At this point in Once Upon a Time in Hollywood, the movie jumps ahead six months. During this time, Rick has been filming movies in Rome, Italy, starring in such films as Nebraska Jim - a play on the real life movie and featuring its title theme, "Dinamite Jim" by composer Cantori Moderni di Alessandroni. Back home in L.A., Rick, Cliff, and Rick's new wife, Francesca (Lorenza Izzo) settle in at home, while the now eight-and-half-month pregnant Sharon entertains a few friends next door. This is the evening of the infamous Manson Family murders, and The Rolling Stone's "Out of Time" plays as the night begins.

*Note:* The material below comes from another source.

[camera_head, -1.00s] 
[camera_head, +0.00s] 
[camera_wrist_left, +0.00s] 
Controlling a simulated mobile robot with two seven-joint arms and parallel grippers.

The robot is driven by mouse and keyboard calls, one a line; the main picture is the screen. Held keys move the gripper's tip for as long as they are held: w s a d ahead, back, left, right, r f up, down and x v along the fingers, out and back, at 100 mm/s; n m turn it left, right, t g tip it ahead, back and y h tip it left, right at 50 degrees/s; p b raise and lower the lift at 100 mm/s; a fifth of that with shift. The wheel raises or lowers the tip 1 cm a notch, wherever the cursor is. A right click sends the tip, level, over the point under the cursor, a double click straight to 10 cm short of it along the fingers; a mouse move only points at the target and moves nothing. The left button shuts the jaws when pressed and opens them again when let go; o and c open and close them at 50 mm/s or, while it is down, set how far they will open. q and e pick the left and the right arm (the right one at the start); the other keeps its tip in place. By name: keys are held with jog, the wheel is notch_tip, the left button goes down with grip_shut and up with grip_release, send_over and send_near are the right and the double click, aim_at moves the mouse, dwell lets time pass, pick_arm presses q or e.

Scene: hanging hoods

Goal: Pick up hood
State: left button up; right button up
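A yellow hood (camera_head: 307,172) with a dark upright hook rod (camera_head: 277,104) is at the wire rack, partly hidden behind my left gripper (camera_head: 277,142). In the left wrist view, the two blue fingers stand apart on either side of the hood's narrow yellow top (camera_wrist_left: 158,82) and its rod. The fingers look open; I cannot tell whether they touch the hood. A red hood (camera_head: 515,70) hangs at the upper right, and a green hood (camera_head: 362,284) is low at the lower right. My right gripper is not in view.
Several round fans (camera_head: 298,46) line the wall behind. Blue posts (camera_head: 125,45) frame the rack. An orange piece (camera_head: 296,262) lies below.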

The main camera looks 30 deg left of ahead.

In Sharon's house, her friend Abigail Folger (Samantha Robinson) plays the piano and sings "Straight Shooter" by The Mamas & The Papas, while another of the band's songs, "Twelve Thirty (Young Girls Are Coming to the Canyon)" plays while Cliff takes his dog for a walk and members of the Manson Family arrive to carry out their murderous mission. During this time, Rick is in his pool, listening to "Snoopy vs. The Red Baron" by The Royal Guardsman and drinking margaritas.
The final minutes of Once Upon a Time in Hollywood is where the Manson Family murders come in, however, they do not happen as they did in real life. Instead of attacking Sharon and her guests, they break into Rick's home and confront Cliff, back from his dog walk and tripping on acid. The song, "You Keep Me Hangin' On" by Vanilla Fudge plays as first Cliff and then Rick engage with and kill the Manson Family members. In the aftermath of the home invasion, Rick ends up talking with Sharon's friend, Jay Sebring (Emile Hirsch), explaining the incident that just took place at his home. Sharon comes on the intercom and invites Rick over. As as the two meet for the first time, "Miss Lily Langtry", a track from the film score of the western, The Life and Times of Judge Roy Bean (1972) starring Paul Newman, plays as the credits begin. This is followed by "Judge Roy Bean’s Theme" and then the 1966 Batman theme, ending with a radio promo for the series that features Batman and Robin themselves, Adam West and Burt Ward.